### STATED TASK
Everything from the line containing "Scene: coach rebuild" through the line containing "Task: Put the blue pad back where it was" must be quoted exactly; everything else is left out.

### EXERCISE MATERIAL

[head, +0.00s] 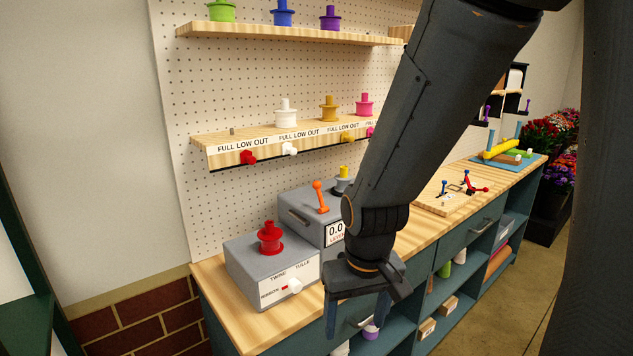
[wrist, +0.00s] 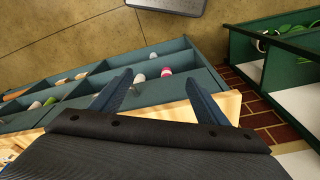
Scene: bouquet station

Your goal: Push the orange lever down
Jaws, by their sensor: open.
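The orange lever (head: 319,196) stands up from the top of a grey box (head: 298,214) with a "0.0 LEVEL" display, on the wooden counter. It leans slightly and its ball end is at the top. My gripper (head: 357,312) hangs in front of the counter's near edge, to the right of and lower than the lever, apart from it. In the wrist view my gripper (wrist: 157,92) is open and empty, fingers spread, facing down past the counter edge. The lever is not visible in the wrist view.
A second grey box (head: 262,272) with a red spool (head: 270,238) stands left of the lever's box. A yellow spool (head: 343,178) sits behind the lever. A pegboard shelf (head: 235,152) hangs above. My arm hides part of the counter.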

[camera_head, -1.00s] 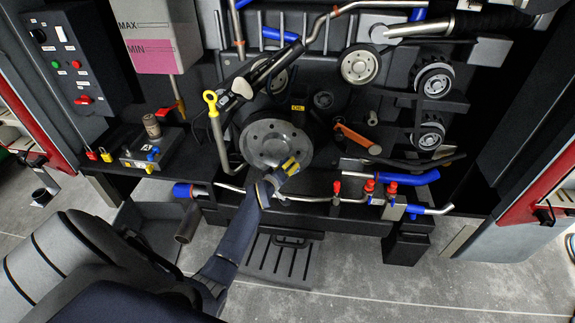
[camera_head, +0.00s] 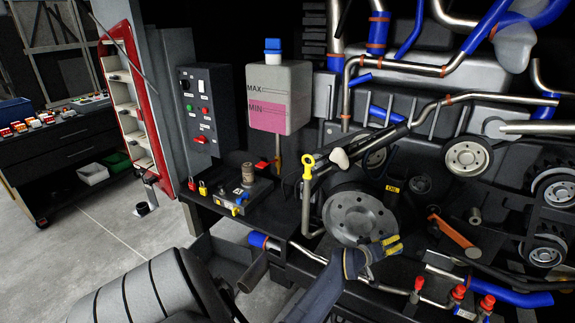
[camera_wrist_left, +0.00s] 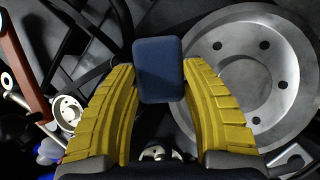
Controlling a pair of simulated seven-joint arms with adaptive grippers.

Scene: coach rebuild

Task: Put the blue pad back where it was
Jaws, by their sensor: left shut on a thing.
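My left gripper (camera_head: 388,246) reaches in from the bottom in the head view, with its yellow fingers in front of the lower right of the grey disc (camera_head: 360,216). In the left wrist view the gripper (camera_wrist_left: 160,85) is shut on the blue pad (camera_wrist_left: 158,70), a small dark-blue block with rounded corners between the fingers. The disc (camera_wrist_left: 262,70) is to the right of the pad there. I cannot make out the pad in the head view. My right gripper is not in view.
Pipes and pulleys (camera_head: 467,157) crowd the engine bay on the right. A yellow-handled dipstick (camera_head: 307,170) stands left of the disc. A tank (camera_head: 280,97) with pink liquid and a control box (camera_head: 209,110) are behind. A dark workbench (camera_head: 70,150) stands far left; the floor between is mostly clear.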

### ANSWER TO THIS PROBLEM
Scene: coach rebuild

Task: Put the blue pad back where it was

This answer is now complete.